▸ Challenge
Scan the records below. List lines holding "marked".

▸ Records supplied
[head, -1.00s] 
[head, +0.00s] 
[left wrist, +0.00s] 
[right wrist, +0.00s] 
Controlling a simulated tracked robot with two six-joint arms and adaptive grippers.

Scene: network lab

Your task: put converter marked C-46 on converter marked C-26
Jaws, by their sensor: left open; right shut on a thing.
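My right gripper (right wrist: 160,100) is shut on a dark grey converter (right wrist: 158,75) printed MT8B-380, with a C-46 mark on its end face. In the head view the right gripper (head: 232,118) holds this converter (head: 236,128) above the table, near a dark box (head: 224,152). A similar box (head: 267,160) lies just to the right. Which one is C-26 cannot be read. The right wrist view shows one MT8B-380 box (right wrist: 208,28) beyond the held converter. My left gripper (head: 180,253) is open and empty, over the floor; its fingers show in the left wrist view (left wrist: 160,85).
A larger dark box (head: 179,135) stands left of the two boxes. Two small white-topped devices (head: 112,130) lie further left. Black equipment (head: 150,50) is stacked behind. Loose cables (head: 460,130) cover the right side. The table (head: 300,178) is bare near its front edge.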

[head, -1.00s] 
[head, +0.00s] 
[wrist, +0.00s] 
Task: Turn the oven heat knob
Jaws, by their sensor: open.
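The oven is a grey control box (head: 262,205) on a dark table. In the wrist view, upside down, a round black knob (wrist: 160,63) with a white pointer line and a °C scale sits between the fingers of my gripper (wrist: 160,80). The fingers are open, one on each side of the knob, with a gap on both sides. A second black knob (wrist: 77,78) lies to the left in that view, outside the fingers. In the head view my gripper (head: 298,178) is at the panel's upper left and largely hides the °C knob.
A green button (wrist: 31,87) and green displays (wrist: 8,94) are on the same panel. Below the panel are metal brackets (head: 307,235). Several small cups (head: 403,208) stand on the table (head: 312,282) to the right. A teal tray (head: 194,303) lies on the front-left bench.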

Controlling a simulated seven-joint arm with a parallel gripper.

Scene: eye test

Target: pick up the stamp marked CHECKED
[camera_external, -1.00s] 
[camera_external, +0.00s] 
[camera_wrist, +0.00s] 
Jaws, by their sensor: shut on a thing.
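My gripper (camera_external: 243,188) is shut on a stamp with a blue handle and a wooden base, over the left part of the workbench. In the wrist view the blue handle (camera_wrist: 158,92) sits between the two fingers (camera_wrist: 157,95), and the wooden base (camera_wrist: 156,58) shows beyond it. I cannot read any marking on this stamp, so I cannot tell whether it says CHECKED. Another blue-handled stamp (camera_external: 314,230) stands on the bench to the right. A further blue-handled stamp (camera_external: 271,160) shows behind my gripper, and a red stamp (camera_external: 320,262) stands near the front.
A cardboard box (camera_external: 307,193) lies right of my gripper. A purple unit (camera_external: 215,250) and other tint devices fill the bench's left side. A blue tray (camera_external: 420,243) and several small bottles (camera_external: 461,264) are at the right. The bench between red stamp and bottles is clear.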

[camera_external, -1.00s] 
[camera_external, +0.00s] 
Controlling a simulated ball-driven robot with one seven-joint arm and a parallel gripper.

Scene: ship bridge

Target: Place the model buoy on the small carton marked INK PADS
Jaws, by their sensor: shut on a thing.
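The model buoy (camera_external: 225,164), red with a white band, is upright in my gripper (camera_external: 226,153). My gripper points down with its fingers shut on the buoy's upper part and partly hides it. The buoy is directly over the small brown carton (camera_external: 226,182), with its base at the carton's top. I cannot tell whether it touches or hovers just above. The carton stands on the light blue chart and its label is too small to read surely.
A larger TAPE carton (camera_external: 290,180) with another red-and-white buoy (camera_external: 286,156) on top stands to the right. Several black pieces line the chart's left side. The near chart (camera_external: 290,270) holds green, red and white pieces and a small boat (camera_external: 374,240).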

▸ Solved exercise
Your task: put converter marked C-46 on converter marked C-26
Target: pick up the stamp marked CHECKED
Target: Place the model buoy on the small carton marked INK PADS

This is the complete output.